Il en est de la poésie pastorale comme du paysage, qui n’est presque jamais peint d’après un lieu particulier, mais dont la beauté résulte de l’assemblage de divers morceaux réunis sous un seul point de vûe ; de même que les belles antiques ont été ordinairement copiées, non d’après un objet particulier, mais ou sur l’idée de l’ouvrier, ou d’après diverses belles parties prises sur différens corps, & réunies en un même sujet.

Comme dans les spectacles ordinaires la décoration du théatre doit faire en quelque sorte partie de la piece qu’on y représente, par le rapport qu’elle doit avoir avec le sujet ; ainsi dans l’églogue, la scene & ce que les acteurs y viennent dire, doivent avoir ensemble une sorte de conformité qui en fasse l’union, afin de ne pas porter dans un lieu triste des pensées inspirées par la joie, ni dans un lieu où tout respire la gaieté, des sentimens pleins de mélancolie & de desespoir. Par exemple, dans la seconde églogue de Virgile, la scene est un bois obscur & triste, parce que le berger que le poëte y veut conduire, vient s’y plaindre des chagrins que lui donne une passion malheureuse.

Tantùm inter densas, umbrosa cacumina fagos
Assiduè veniebat. Ibi, hæc incondita solus
Montibus & sylvis studio jactabat inani.

Il en est de même d’une infinité d’autres traits qu’il seroit trop long de citer.

Après avoir préparé les scenes, nous y pouvons maintenant introduire les acteurs.

Ce sont nécessairement des bergers ; mais c’est ici que le poëte qui les fait parler, doit se ressouvenir, que le but de son art est de ne se pas tromper dans le choix de ses acteurs & des choses qu’ils doivent exprimer. Il ne faut pas qu’il aille offrir à l’imagination la misere & la pauvreté de ces pasteurs, lorsqu’on attend de lui qu’il en découvre les vraies richesses, l’aisance & la commodité. Il ne faut pas non plus, qu’il en fasse des personnages plus subtils en tendresse que ceux de Gallus & de Virgile ; des chantres pleins de métaphysique amoureuse, & qui se montrent capables de commenter l’art qu’Ovide professoit à Rome sous Auguste.

Ainsi, suivant la remarque de l’abbé du Bos, l’on ne sauroit approuver ces porte-houlettes doucereux qui disent tant de choses merveilleuses en tendresse, & sublimes en fadeur, dans quelques-unes de nos églogues. Ces prétendus bergers ne sont point copiés ni même imités d’après nature ; mais ils sont des êtres chimériques, inventés à plaisir par des poëtes qui ne consultoient jamais que leur imagination pour les forger. Ils ne ressemblent en rien aux habitans de nos campagnes & à nos bergers d’aujourd’hui ; malheureux paysans, occupés uniquement à se procurer par les travaux pénibles d’une vie laborieuse, dequoi subvenir aux besoins les plus pressans d’une famille toûjours indigente !

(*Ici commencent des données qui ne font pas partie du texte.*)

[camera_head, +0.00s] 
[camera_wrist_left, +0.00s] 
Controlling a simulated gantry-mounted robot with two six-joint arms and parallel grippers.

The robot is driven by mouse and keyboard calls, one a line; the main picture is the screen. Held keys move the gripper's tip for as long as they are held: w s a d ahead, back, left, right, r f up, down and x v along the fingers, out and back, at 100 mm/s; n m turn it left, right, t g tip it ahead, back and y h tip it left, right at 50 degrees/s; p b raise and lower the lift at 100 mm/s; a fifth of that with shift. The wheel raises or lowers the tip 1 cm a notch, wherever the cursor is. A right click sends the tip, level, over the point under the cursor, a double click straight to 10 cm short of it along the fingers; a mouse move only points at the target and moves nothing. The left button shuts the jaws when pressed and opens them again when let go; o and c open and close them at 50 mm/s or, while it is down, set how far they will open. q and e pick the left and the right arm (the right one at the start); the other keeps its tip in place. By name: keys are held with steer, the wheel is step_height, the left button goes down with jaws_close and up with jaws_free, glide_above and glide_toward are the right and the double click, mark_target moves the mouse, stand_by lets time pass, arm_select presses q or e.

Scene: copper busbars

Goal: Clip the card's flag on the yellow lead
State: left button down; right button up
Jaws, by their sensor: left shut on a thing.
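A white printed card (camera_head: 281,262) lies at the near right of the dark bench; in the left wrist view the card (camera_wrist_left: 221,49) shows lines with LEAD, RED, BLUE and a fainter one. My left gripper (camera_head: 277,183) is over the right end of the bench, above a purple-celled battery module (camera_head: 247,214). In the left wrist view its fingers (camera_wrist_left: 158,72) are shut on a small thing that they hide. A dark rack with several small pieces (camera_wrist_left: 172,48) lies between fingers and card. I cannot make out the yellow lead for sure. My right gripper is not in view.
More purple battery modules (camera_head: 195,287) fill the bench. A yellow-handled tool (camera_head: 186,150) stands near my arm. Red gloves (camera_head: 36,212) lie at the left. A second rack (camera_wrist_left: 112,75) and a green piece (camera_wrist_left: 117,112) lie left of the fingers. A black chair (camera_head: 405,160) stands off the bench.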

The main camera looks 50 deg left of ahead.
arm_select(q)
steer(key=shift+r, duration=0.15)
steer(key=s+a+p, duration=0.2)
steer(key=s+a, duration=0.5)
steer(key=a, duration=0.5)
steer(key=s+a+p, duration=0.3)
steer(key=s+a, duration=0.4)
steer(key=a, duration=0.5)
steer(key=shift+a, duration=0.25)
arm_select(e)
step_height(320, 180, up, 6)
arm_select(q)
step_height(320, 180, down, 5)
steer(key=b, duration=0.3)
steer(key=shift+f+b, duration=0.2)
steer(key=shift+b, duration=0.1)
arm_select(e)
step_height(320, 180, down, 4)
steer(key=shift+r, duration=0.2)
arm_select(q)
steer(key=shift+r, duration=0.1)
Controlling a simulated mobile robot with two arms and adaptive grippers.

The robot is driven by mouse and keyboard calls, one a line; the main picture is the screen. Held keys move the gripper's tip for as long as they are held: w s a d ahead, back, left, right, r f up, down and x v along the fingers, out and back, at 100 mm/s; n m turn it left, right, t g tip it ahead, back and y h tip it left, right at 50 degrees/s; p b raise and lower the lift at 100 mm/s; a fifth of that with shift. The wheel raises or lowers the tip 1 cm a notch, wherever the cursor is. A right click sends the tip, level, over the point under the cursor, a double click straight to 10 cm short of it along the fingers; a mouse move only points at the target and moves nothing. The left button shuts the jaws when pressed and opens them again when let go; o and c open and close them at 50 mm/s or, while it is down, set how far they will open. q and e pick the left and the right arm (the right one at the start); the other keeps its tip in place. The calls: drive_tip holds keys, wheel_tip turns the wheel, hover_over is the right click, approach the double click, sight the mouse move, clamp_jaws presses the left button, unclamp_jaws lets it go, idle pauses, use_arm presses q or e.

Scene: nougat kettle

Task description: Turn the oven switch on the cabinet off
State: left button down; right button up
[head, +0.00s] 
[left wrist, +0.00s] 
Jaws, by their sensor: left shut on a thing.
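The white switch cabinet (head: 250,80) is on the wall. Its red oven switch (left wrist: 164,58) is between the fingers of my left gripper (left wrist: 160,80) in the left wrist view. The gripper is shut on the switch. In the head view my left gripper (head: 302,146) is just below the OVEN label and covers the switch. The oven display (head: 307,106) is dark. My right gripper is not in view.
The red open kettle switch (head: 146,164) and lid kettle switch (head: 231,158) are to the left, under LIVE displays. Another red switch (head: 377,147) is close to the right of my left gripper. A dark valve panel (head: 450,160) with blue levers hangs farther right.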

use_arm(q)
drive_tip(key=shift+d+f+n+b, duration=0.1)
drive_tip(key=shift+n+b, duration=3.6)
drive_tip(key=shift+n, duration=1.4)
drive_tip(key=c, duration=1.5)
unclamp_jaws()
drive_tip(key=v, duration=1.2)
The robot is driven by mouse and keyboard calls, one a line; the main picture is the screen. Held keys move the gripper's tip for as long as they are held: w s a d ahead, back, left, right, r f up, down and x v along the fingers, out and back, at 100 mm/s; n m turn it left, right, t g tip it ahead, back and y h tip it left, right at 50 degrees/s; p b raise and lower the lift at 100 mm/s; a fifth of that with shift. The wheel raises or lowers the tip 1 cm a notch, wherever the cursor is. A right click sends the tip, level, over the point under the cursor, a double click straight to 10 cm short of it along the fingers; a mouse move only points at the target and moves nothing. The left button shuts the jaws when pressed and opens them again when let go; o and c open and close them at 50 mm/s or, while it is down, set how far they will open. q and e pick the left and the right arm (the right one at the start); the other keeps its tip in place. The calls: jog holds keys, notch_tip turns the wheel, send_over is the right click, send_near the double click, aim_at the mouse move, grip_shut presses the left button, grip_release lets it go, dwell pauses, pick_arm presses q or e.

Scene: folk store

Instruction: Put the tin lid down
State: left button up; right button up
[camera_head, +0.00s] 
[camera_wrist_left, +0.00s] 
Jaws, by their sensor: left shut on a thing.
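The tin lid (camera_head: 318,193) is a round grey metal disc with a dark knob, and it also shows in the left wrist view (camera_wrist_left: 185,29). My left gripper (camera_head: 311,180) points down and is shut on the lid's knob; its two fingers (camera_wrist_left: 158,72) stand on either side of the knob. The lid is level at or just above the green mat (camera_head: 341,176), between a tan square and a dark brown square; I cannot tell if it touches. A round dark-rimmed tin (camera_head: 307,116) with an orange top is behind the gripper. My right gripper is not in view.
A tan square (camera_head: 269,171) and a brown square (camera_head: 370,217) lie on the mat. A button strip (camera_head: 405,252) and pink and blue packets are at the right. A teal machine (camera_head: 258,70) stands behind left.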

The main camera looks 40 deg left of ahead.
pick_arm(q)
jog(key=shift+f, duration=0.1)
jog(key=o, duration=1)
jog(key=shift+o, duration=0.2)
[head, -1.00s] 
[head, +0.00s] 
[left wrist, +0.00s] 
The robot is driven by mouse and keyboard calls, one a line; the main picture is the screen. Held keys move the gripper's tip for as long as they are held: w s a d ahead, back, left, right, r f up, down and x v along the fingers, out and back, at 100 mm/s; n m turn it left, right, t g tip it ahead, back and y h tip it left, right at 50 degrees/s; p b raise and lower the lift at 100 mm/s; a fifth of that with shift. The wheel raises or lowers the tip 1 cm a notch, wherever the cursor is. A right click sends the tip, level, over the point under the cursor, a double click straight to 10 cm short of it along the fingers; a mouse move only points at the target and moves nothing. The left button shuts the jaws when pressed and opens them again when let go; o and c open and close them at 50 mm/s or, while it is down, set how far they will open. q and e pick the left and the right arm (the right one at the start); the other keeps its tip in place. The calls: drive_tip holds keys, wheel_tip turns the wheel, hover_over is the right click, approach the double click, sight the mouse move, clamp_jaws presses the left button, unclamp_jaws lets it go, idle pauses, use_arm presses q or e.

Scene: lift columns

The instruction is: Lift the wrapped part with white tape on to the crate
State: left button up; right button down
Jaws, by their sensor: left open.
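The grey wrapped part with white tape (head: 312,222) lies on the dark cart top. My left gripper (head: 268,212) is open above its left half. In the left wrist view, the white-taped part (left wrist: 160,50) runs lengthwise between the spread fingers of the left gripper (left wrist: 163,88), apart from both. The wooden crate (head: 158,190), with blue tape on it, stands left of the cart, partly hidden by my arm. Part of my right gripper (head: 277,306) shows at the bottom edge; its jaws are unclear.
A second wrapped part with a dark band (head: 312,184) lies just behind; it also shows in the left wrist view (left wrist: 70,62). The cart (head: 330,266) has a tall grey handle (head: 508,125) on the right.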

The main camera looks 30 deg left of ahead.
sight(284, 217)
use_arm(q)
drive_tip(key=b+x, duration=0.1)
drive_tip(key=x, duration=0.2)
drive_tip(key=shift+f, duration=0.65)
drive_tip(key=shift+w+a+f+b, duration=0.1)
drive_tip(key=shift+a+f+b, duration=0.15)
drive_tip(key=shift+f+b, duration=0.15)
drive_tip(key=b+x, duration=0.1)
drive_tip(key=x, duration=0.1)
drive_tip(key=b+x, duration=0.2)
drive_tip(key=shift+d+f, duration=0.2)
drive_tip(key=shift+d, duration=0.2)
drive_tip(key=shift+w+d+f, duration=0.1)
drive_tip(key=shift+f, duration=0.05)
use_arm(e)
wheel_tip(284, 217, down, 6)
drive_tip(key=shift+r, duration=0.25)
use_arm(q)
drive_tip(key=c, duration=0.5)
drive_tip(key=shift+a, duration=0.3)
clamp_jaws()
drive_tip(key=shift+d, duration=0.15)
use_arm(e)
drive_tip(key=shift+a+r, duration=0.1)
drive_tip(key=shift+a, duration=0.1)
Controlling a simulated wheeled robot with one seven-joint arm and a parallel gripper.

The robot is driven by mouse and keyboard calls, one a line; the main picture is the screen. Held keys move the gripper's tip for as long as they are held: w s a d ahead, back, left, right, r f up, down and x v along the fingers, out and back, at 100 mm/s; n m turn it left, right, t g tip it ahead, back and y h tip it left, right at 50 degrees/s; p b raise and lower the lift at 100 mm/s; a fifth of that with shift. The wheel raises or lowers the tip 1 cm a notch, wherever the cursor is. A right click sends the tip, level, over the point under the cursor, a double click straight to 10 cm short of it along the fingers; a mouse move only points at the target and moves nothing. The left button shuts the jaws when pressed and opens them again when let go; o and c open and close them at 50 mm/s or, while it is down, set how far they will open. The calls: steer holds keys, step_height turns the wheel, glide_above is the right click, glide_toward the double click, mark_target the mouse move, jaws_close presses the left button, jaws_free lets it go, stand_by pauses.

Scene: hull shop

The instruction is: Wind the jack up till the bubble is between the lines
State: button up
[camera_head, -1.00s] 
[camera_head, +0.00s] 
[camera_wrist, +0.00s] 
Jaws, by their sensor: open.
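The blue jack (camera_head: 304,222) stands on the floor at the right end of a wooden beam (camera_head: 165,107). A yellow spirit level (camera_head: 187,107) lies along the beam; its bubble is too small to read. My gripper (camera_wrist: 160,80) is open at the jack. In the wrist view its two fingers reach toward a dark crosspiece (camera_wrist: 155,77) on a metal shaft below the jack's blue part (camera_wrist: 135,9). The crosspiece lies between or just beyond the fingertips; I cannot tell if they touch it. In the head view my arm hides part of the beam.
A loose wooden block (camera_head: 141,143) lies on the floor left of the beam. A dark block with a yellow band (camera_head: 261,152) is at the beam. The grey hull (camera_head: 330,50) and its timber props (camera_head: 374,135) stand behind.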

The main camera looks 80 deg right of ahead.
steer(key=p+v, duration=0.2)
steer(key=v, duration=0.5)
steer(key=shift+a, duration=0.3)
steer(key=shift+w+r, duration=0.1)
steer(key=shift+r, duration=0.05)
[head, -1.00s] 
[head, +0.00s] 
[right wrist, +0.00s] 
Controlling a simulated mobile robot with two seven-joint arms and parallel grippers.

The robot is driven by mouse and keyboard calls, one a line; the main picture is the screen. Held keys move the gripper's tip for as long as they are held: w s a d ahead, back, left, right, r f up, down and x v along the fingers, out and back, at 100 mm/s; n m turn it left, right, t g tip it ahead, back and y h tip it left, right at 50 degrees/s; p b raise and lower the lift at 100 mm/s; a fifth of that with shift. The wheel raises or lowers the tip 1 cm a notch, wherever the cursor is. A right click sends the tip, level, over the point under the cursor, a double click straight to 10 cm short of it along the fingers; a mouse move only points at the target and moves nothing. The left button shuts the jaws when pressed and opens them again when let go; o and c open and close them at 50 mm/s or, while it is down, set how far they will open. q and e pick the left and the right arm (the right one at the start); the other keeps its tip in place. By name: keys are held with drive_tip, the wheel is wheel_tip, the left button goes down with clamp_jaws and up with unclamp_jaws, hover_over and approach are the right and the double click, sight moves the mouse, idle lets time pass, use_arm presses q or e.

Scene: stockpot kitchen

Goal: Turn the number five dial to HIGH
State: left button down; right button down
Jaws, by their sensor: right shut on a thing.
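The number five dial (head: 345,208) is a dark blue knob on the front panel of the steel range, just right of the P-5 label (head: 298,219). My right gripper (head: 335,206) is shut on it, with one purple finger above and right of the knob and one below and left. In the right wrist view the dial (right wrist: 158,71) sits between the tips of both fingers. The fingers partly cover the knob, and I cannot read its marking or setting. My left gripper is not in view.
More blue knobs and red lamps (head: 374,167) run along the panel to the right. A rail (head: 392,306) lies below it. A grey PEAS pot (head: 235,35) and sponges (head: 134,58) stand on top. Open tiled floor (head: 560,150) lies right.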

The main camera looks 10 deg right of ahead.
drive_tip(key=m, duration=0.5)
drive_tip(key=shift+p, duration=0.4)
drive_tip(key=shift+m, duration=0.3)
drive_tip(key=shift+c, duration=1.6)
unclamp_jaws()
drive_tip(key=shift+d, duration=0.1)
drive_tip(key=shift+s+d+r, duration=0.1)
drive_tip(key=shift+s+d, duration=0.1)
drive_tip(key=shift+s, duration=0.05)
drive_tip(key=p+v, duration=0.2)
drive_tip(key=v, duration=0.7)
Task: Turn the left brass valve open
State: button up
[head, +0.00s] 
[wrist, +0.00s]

L’âpreté du climat sous lequel nous sommes les rend grossiers, & les injures de ce climat multiplient encore leurs besoins. Ainsi les bergers langoureux de nos églogues ne sont point d’après nature ; leur genre de vie dans lequel ils font entrer les plaisirs délicats entremêlés des soins de la vie champêtre & sur-tout de l’attention à bien faire paître leur cher troupeau, n’est pas le genre de vie d’aucun de nos concitoyens.

Ce n’est point avec de pareils phantômes que Virgile & les autres poëtes de l’antiquité ont peuplé leurs aimables paysages ; ils n’ont fait qu’introduire dans leurs églogues les bergers & les paysans de leur pays & de leur tems un peu annoblis. Les bergers & les pasteurs d’alors étoient libres de ces soins qui dévorent les nôtres. La plûpart de ces habitans de la campagne étoient des esclaves que leur maître avoit autant d’attention à bien nourrir qu’un laboureur en a du moins pour bien nourrir ses chevaux. Aussi tranquilles sur leur subsistance que les religieux d’une riche abbaye, ils avoient la liberté d’esprit nécessaire pour se livrer au goût que la douceur du climat, dans les contrées qu’ils habitoient, faisoit naître en eux. L’air vif & presque toûjours serein de ces régions subtilisoit leur sang, & les disposoit à la musique, à la poésie, & aux plaisirs les moins grossiers.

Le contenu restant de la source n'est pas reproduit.